I was excited to hear that we would be enabling multi-factor authentication (MFA) for VPN connections. I had already looked at conventional solutions, and it was one of the last places in our network I wanted to enable a second authentication prompt. Our other IT systems tied neatly into our Centrify identities, so I was annoyed that I would have to manage a separate system for the second factor for VPN, when portal login, app access, and now even server logins (through the Centrify Server Suite) were able to leverage the additional factors I allowed in the platform.

MFA for VPN

What was even better for me was the method used to enable the second factor — the Centrify cloud connector server on my network would serve the RADIUS protocol as well. It simply and elegantly ties into both the identity platform and any remote access system which understands RADIUS, which is basically all of them. Since the RADIUS protocol has provisions for the authentication challenge built in already, most VPN clients including the older ones are already prepared to ask for a second factor if the server requires it.

I was still a little cautious when preparing for the release since I still have some clients using the original Cisco IPsec VPN client (pre-AnyConnect). Just in case the MFA feature somehow required a newer piece of functionality on the part of the client, I prepped additional changes for those clients and the allowed tunnels.

As it turned out, this prep work was unnecessary. As soon as I switched the authentication method for those tunnels to the Centrify cloud connector via RADUIS, authentication worked like a charm. The older clients acted just as before, but now correctly prompted for the second factor after the username and password were submitted. Even the Mac’s built-in Cisco VPN client prompted correctly. No endpoint changes at all for my entire network, and now we had MFA for all VPN connections. For user awareness, I only needed to send out an announcement about the feature enablement — no special training needed.

The setup was simple too, and where I expected it, with one twist. First, in the cloud connector settings in my Cloud Manager portal for the Centrify Identity Suite (CIS) now had a RADIUS setting pane where I could enable the protocol and set the port (or accept the industry-standard default). I could enable multiple cloud connectors for redundancy, and select just the ones I wanted. Next, in the Authentication section of the Cloud Manager settings I could add the RADIUS clients (my Cisco and PaloAlto devices), lock down access to those IP addresses, and configure the shared secret password so that only authorized remote-access devices could query the server.

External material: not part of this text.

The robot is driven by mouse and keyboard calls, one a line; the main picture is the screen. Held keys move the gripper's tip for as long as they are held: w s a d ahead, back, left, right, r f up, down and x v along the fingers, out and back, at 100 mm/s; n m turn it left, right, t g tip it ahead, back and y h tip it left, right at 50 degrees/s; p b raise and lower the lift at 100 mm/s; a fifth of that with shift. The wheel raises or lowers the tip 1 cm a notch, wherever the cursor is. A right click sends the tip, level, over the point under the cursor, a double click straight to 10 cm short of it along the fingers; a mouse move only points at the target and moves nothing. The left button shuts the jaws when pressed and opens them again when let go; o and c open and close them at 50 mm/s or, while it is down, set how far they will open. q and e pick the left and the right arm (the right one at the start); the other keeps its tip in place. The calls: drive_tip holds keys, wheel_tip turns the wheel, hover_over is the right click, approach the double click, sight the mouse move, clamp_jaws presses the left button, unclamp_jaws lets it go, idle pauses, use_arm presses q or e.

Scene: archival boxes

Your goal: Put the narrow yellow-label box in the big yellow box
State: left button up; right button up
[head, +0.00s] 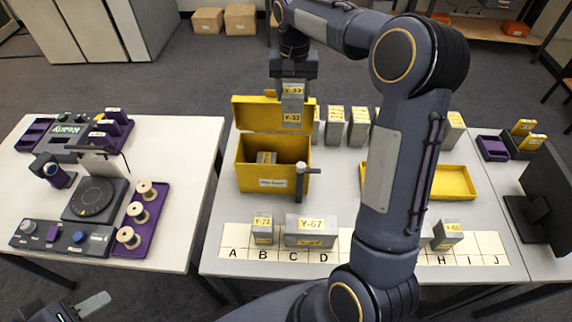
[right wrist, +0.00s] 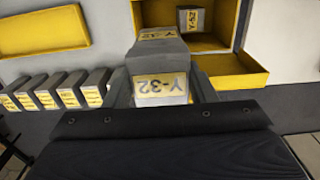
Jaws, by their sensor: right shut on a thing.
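My right gripper (head: 292,82) is shut on a narrow grey box with yellow labels (head: 292,106), which reads Y-32 in the right wrist view (right wrist: 160,88). It holds the box upright, apparently above the raised lid of the big yellow box (head: 255,180).
Grey boxes Y-72 (head: 262,228) and Y-67 (head: 311,231) stand on the lettered strip (head: 236,240). Several grey boxes (head: 335,127) line the back. A shallow yellow tray (head: 455,182) lies to the right, partly behind my right arm. A grey T-shaped post (head: 301,180) stands at the yellow box's front right.

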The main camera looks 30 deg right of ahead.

The twist was where the actual second factor was enabled — in the policies. The policy tree now included a RADIUS section under User Security Policies where I could enable RADIUS authentication, require a challenge, and select which of the various factors supported by the platform to enable. This twist was genius, though; now I retained fine-grained control over which users and groups were prompted for MFA, and in fact which had remote access at all. Since CIS role membership can leverage Active Directory groups, I could still base remote access seamlessly off of that, but I could further segment some users to use one type of second factor (like an SMS message with a code) while others could use a different one (like their CIS security question).

By choosing the RADIUS protocol to extend the identity platform, Centrify had made my change management tasks easy:

  • CIS: Basic RADIUS service enabled on a connector and policy basis
  • Servers: One addition to the VPN server to enable RADUIS, directed at the cloud connector
  • Clients: NO CHANGE REQUIRED
  • Training: Simple – email announcement rather than detailed training

Kudos to the Centrify Engineering and Product Management teams on this new feature; enhancing security is rarely this simple or seamlessly compatible with the existing infrastructure. It checked MFA for VPN off my project list, with minimal change management for me and the IT Department.